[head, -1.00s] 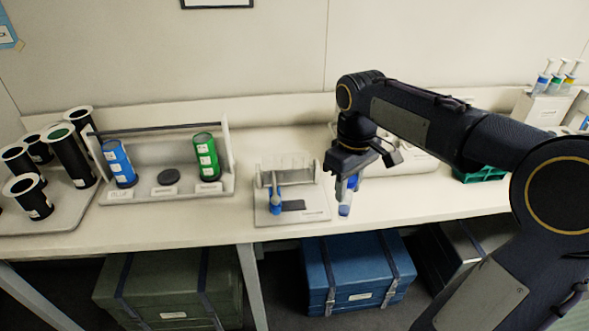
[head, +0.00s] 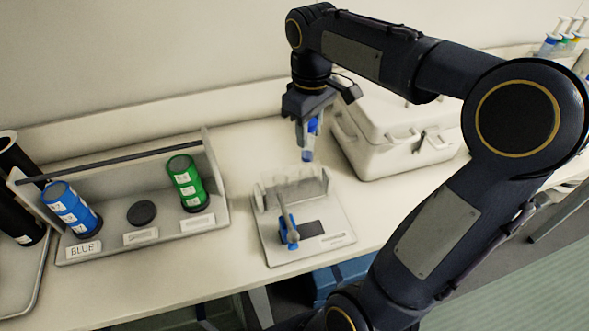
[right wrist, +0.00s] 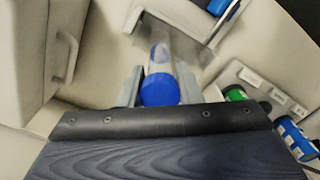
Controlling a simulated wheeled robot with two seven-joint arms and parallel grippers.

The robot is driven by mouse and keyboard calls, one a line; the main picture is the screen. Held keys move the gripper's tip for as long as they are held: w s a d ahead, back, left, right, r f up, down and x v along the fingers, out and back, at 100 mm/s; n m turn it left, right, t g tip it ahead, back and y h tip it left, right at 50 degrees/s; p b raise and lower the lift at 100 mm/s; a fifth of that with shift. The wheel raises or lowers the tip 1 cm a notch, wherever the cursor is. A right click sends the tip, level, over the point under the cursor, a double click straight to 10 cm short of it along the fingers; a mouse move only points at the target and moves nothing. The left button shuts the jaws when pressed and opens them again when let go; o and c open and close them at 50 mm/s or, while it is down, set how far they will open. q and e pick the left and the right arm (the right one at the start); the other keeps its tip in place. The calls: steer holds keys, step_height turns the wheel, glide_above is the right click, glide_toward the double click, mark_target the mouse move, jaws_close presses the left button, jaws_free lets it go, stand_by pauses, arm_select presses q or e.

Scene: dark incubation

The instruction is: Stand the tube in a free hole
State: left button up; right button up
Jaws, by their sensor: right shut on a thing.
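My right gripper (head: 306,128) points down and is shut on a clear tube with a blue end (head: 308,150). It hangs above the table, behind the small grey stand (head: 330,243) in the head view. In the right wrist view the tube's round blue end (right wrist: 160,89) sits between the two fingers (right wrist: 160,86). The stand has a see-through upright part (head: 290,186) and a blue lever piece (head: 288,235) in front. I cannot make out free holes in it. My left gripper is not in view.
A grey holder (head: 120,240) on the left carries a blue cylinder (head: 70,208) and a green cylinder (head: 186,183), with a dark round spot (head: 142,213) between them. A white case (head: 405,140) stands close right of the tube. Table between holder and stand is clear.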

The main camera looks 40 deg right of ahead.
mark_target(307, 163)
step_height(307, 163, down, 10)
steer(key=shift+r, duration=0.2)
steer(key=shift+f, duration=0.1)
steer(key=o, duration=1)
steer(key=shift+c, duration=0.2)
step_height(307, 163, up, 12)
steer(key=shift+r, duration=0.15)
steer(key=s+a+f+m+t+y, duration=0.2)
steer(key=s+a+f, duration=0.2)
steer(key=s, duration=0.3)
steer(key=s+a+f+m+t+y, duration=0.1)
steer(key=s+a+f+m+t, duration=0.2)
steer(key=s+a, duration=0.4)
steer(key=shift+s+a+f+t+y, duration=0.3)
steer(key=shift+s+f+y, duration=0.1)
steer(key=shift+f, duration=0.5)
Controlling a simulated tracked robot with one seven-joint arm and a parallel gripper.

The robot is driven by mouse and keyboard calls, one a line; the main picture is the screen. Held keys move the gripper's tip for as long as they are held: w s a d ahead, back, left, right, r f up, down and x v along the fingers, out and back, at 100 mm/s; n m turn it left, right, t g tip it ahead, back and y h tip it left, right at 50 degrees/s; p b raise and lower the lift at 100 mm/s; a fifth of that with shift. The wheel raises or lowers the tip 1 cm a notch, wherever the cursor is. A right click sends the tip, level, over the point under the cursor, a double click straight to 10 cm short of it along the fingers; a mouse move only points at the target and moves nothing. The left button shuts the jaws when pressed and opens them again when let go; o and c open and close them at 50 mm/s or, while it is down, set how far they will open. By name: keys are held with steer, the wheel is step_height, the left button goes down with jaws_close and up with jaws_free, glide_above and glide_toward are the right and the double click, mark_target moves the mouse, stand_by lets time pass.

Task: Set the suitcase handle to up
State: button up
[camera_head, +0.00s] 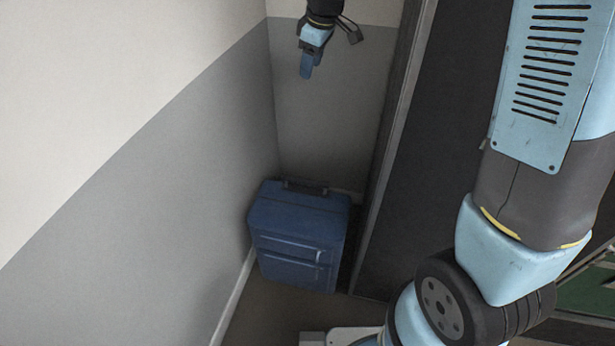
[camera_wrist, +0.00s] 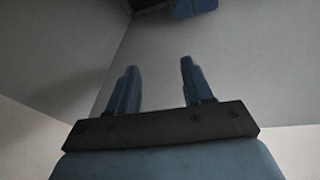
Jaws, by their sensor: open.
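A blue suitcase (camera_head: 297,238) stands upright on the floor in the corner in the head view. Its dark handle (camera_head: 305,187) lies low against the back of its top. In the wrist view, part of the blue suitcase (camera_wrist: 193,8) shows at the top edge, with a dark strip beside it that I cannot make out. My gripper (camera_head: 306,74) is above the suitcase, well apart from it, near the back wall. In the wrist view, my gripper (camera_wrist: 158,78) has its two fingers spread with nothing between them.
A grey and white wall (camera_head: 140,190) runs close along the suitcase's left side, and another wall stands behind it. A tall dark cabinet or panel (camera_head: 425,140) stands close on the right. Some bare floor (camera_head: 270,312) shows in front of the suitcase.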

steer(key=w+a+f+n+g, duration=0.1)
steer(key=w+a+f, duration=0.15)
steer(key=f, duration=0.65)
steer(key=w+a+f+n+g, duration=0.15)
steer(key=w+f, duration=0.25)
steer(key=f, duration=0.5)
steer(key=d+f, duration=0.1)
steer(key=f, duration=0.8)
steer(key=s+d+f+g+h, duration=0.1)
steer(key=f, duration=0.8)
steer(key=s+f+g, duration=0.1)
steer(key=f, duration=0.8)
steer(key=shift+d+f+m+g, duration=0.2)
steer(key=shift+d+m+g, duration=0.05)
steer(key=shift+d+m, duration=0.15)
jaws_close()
▬▬▬▬▬▬
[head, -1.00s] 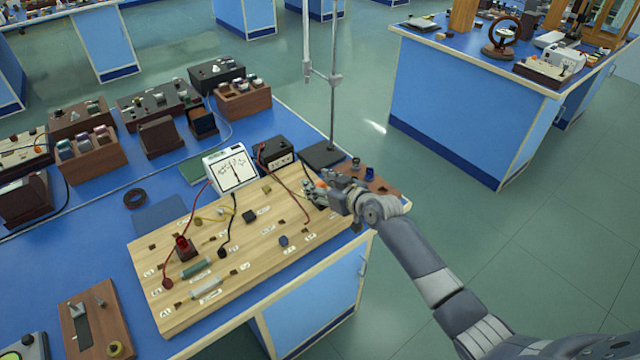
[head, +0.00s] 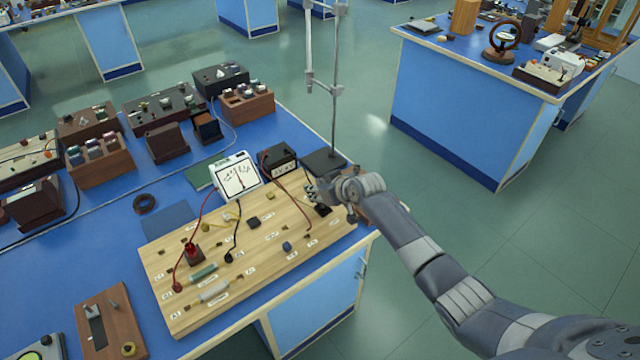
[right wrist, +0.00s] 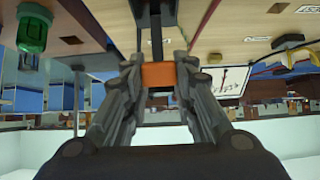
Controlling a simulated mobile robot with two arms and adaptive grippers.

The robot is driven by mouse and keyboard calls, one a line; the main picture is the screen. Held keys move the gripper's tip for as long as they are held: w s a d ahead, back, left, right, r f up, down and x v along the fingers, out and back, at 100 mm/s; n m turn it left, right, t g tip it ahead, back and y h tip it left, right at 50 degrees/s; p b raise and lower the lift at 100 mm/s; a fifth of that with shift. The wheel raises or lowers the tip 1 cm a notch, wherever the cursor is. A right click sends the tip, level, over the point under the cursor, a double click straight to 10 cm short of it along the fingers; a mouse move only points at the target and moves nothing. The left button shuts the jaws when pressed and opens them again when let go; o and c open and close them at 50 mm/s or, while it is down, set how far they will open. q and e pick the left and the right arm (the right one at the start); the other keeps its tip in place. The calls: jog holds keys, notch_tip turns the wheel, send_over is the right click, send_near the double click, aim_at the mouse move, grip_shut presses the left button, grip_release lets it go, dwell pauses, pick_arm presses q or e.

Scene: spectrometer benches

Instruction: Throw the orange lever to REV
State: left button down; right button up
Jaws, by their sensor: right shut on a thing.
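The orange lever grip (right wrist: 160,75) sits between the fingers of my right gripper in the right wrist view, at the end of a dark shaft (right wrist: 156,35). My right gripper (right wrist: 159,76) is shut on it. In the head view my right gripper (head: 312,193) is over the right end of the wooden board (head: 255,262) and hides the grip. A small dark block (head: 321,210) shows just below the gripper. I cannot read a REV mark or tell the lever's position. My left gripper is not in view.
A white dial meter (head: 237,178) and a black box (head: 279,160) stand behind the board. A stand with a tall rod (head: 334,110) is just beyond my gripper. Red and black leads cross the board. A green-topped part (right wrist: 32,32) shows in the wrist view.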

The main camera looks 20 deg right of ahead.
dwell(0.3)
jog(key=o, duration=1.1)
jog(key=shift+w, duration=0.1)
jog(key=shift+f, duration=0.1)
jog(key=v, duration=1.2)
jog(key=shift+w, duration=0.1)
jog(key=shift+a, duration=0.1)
▬▬▬▬▬▬
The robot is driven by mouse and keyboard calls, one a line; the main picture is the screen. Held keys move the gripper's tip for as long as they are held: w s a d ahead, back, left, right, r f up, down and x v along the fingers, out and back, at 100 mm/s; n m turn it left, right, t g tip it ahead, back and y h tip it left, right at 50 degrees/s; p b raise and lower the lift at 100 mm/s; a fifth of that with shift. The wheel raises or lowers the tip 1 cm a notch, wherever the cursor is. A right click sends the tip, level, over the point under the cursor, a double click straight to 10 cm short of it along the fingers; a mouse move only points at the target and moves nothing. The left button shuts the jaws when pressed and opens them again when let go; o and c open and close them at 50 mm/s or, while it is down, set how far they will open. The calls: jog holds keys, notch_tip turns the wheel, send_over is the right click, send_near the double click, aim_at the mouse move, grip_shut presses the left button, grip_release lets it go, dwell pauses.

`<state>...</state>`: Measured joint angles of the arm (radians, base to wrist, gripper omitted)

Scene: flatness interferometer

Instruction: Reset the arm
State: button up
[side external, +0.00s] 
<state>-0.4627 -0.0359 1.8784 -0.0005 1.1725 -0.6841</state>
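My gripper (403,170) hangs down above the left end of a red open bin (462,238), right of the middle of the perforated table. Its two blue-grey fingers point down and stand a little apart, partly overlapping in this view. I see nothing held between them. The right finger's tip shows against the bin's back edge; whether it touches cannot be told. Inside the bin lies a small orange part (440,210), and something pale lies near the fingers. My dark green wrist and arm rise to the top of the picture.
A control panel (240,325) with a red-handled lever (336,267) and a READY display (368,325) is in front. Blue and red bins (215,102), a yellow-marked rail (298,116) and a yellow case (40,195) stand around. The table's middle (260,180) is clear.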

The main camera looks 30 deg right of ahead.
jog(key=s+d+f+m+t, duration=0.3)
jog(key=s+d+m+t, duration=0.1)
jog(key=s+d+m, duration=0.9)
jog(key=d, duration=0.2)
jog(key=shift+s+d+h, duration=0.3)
▬▬▬▬▬▬
• [Stated goal]: Within the listing above, give again exactly every line from the line with "Scene: spectrometer benches" through the line with "State: left button down; right button up", both included, and no other line.

• [In response]:
Scene: spectrometer benches

Instruction: Throw the orange lever to REV
State: left button down; right button up

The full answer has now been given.